=== GIVEN DATA ===

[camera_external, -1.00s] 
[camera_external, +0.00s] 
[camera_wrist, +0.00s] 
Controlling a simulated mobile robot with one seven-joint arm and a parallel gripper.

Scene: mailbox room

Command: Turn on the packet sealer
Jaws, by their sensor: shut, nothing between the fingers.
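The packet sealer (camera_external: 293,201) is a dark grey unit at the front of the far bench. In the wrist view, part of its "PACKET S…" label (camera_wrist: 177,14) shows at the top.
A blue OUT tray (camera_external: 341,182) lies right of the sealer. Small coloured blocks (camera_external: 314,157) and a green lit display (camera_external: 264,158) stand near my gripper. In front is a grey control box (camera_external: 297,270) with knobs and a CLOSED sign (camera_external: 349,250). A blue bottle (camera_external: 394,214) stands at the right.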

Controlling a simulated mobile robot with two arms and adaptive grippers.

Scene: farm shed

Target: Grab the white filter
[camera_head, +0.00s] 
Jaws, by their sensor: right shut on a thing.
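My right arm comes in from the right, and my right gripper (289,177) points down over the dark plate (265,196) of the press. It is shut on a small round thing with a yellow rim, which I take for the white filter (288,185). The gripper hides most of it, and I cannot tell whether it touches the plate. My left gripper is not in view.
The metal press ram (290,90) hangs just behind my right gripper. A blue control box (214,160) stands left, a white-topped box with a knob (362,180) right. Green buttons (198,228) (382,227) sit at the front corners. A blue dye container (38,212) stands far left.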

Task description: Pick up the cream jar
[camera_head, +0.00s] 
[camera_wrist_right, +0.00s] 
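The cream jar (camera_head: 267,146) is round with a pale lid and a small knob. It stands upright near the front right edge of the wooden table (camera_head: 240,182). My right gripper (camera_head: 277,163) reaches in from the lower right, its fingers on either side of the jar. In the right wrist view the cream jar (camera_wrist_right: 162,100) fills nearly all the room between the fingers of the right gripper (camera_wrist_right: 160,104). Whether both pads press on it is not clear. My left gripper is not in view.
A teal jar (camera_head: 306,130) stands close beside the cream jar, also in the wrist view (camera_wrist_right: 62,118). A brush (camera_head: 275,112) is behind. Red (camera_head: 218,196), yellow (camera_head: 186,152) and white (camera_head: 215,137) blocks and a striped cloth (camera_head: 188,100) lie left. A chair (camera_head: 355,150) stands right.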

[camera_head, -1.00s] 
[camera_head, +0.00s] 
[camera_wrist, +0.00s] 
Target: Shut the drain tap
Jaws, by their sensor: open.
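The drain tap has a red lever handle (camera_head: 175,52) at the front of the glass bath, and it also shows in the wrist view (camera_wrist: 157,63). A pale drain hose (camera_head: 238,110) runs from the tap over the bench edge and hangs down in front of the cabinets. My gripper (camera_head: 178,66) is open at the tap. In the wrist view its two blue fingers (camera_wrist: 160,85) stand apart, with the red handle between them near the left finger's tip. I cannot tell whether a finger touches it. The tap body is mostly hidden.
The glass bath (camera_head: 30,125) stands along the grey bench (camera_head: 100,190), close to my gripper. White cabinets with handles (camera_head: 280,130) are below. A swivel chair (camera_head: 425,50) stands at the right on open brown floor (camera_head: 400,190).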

===

● SHORT PROBLEM: Write out every line exactly as it stands.

● ANSWER TO THE TASK:
[camera_external, -1.00s] 
[camera_external, +0.00s] 
[camera_wrist, +0.00s] 
Controlling a simulated mobile robot with one seven-joint arm and a parallel gripper.

Scene: mailbox room

Command: Turn on the packet sealer
Jaws, by their sensor: shut, nothing between the fingers.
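The packet sealer (camera_external: 293,201) is a dark grey unit at the front of the far bench. In the wrist view, part of its "PACKET S…" label (camera_wrist: 177,14) shows at the top.
A blue OUT tray (camera_external: 341,182) lies right of the sealer. Small coloured blocks (camera_external: 314,157) and a green lit display (camera_external: 264,158) stand near my gripper. In front is a grey control box (camera_external: 297,270) with knobs and a CLOSED sign (camera_external: 349,250). A blue bottle (camera_external: 394,214) stands at the right.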

Controlling a simulated mobile robot with two arms and adaptive grippers.

Scene: farm shed

Target: Grab the white filter
[camera_head, +0.00s] 
Jaws, by their sensor: right shut on a thing.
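My right arm comes in from the right, and my right gripper (289,177) points down over the dark plate (265,196) of the press. It is shut on a small round thing with a yellow rim, which I take for the white filter (288,185). The gripper hides most of it, and I cannot tell whether it touches the plate. My left gripper is not in view.
The metal press ram (290,90) hangs just behind my right gripper. A blue control box (214,160) stands left, a white-topped box with a knob (362,180) right. Green buttons (198,228) (382,227) sit at the front corners. A blue dye container (38,212) stands far left.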

Task description: Pick up the cream jar
[camera_head, +0.00s] 
[camera_wrist_right, +0.00s] 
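The cream jar (camera_head: 267,146) is round with a pale lid and a small knob. It stands upright near the front right edge of the wooden table (camera_head: 240,182). My right gripper (camera_head: 277,163) reaches in from the lower right, its fingers on either side of the jar. In the right wrist view the cream jar (camera_wrist_right: 162,100) fills nearly all the room between the fingers of the right gripper (camera_wrist_right: 160,104). Whether both pads press on it is not clear. My left gripper is not in view.
A teal jar (camera_head: 306,130) stands close beside the cream jar, also in the wrist view (camera_wrist_right: 62,118). A brush (camera_head: 275,112) is behind. Red (camera_head: 218,196), yellow (camera_head: 186,152) and white (camera_head: 215,137) blocks and a striped cloth (camera_head: 188,100) lie left. A chair (camera_head: 355,150) stands right.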

[camera_head, -1.00s] 
[camera_head, +0.00s] 
[camera_wrist, +0.00s] 
Target: Shut the drain tap
Jaws, by their sensor: open.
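The drain tap has a red lever handle (camera_head: 175,52) at the front of the glass bath, and it also shows in the wrist view (camera_wrist: 157,63). A pale drain hose (camera_head: 238,110) runs from the tap over the bench edge and hangs down in front of the cabinets. My gripper (camera_head: 178,66) is open at the tap. In the wrist view its two blue fingers (camera_wrist: 160,85) stand apart, with the red handle between them near the left finger's tip. I cannot tell whether a finger touches it. The tap body is mostly hidden.
The glass bath (camera_head: 30,125) stands along the grey bench (camera_head: 100,190), close to my gripper. White cabinets with handles (camera_head: 280,130) are below. A swivel chair (camera_head: 425,50) stands at the right on open brown floor (camera_head: 400,190).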

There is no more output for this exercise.